Exercise brief ::
Copy out all of the material exactly.

Given information ::
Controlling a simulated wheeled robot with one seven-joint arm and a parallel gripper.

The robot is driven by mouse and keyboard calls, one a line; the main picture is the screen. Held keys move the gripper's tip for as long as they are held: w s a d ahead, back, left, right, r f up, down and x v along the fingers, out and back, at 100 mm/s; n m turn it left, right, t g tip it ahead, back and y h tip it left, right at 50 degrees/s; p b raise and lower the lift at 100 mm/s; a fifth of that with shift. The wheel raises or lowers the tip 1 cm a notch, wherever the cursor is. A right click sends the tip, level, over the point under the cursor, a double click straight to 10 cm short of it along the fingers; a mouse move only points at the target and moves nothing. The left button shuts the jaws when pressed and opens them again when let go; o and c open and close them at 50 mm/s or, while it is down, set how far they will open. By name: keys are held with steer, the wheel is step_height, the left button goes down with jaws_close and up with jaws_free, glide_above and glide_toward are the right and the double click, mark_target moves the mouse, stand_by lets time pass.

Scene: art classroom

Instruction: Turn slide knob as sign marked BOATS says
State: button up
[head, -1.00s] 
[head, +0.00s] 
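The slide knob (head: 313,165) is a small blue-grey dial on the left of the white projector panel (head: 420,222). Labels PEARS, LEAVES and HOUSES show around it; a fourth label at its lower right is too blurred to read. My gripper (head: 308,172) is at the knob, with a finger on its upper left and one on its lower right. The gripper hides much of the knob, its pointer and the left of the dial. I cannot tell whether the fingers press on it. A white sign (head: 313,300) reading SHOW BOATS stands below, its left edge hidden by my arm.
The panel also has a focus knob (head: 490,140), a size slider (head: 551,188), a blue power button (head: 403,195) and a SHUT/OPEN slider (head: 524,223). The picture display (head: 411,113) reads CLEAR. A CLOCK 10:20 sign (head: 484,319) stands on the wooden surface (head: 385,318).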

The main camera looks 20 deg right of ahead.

Solution ::
Controlling a simulated wheeled robot with one seven-joint arm and a parallel gripper.

The robot is driven by mouse and keyboard calls, one a line; the main picture is the screen. Held keys move the gripper's tip for as long as they are held: w s a d ahead, back, left, right, r f up, down and x v along the fingers, out and back, at 100 mm/s; n m turn it left, right, t g tip it ahead, back and y h tip it left, right at 50 degrees/s; p b raise and lower the lift at 100 mm/s; a fifth of that with shift. The wheel raises or lowers the tip 1 cm a notch, wherever the cursor is. A right click sends the tip, level, over the point under the cursor, a double click straight to 10 cm short of it along the fingers; a mouse move only points at the target and moves nothing. The left button shuts the jaws when pressed and opens them again when let go; o and c open and close them at 50 mm/s or, while it is down, set how far they will open. By name: keys are held with steer, the wheel is step_height, the left button goes down with jaws_close and up with jaws_free, glide_above and glide_toward are the right and the double click, mark_target moves the mouse, stand_by lets time pass.

Scene: art classroom

Instruction: Turn slide knob as sign marked BOATS says
State: button up
[head, -1.00s] 
[head, +0.00s] 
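The slide knob (head: 313,165) is a small blue-grey dial on the left of the white projector panel (head: 420,222). Labels PEARS, LEAVES and HOUSES show around it; a fourth label at its lower right is too blurred to read. My gripper (head: 308,172) is at the knob, with a finger on its upper left and one on its lower right. The gripper hides much of the knob, its pointer and the left of the dial. I cannot tell whether the fingers press on it. A white sign (head: 313,300) reading SHOW BOATS stands below, its left edge hidden by my arm.
The panel also has a focus knob (head: 490,140), a size slider (head: 551,188), a blue power button (head: 403,195) and a SHUT/OPEN slider (head: 524,223). The picture display (head: 411,113) reads CLEAR. A CLOCK 10:20 sign (head: 484,319) stands on the wooden surface (head: 385,318).

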The main camera looks 20 deg right of ahead.

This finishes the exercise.